Gaza, documenter la guerre

Depuis l’attaque du Hamas en Israël le 7 octobre 2023, l’enclave de Gaza est assiégée et sous le feu des bom­bar­de­ments israé­liens. Alors que le bilan des jour­na­listes tué·es depuis le début de la guerre ne cesse de s’alourdir, seul·es les jour­na­listes palestinien·nes sont désormais en mesure de la couvrir, au prix de risques inouïs. De Ramallah à Gaza, La Déferlante a recueilli leurs témoignages.
Publié le 2 février 2024
À l’hôpital Nasser, des journalistes échangent dans la tente mise en place par l’association Filastiniyat. De gauche à droite : Du’aa Abu Ta’ima (journaliste indépendante), Aya Abu Judeh (reportrice pour un média allemand), Du’aa Khaled (qui travaille pour la chaîne palestinienne Al-Quds Today) et Hala Asfour.
À l’hôpital Nasser, des jour­na­listes échangent dans la tente mise en place par l’association Filastiniyat. De gauche à droite : Du’aa Abu Ta’ima (jour­na­liste indé­pen­dante), Aya Abu Judeh (repor­trice pour un média allemand), Du’aa Khaled (qui travaille pour la chaîne pales­ti­nienne Al-Quds Today) et Hala Asfour. Hala Asfour assistée de Mohammad Salam

Wafa’ Abdel Rahman court après le temps, mais au fond ça l’arrange. Ça lui évite de ressasser. Sa sil­houette alerte, en robe et bottes noires, passe d’un bureau à l’autre dans les locaux de Filastiniyat (« pales­ti­niennes » en français).

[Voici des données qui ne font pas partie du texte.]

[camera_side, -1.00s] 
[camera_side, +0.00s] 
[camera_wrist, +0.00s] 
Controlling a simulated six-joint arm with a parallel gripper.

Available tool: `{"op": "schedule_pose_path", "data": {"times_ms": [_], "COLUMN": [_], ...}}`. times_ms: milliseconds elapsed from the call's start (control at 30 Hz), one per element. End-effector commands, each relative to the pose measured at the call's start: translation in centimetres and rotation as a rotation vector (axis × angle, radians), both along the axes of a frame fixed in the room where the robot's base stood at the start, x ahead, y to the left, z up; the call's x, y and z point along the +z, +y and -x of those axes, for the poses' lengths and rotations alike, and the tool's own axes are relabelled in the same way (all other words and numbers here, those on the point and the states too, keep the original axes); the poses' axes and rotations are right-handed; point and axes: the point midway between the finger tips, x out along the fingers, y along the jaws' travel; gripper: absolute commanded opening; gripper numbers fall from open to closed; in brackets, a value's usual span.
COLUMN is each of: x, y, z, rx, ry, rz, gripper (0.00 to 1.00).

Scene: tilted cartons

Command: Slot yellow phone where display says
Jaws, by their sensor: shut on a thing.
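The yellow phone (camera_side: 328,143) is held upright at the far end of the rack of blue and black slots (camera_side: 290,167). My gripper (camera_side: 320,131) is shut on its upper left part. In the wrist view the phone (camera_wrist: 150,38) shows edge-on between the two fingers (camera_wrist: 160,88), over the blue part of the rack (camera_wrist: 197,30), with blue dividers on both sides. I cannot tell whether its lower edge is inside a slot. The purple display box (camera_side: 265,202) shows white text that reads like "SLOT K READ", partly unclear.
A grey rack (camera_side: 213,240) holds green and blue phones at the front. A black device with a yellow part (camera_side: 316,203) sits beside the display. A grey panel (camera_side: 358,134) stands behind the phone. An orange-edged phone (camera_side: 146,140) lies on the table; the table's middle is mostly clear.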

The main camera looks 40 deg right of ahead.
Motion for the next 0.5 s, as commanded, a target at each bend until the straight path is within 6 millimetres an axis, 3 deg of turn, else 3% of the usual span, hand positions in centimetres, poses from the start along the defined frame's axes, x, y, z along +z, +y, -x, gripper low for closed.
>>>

L’organisation qu’elle dirige est une sorte d’incubateur qui forme et publie des jour­na­listes palestinien·nes, prin­ci­pa­le­ment des femmes, mais aussi des jeunes reporters et repor­trices. Par la fenêtre, on aperçoit les collines de Ramallah, au centre de la Cisjordanie, déna­tu­rées par presque trente ans d’urbanisation anar­chique, depuis que la ville est devenue le siège de l’Autorité pales­ti­nienne au milieu des années 1990 (lire l’encadré ci-dessous). Dans les bureaux, les écrans diffusent en direct des images de des­truc­tion de Gaza, l’autre partie des ter­ri­toires pales­ti­niens occupés par Israël depuis 1967. Des corps sont extraits des décombres ; des Gazaoui·es courent dans le chaos après un bom­bar­de­ment ; des vidéos de pro­pa­gande montrent d’un côté des soldat·es israélien·nes et de l’autre des com­bat­tants des brigades Al-Qassam, la branche armée du Hamas, s’affrontant dans des rues devenues d’immenses champs de ruines. Depuis le 7 octobre 2023, la mort dévaste l’enclave pales­ti­nienne. Wafa’ y est née, elle y a de la famille, des collègues. Israël mène à Gaza « une guerre géno­ci­daire », assène-t-elle. Début novembre, sept expert·es de l’ONU aler­taient déjà : « Le peuple pales­ti­nien court un grave risque de génocide. »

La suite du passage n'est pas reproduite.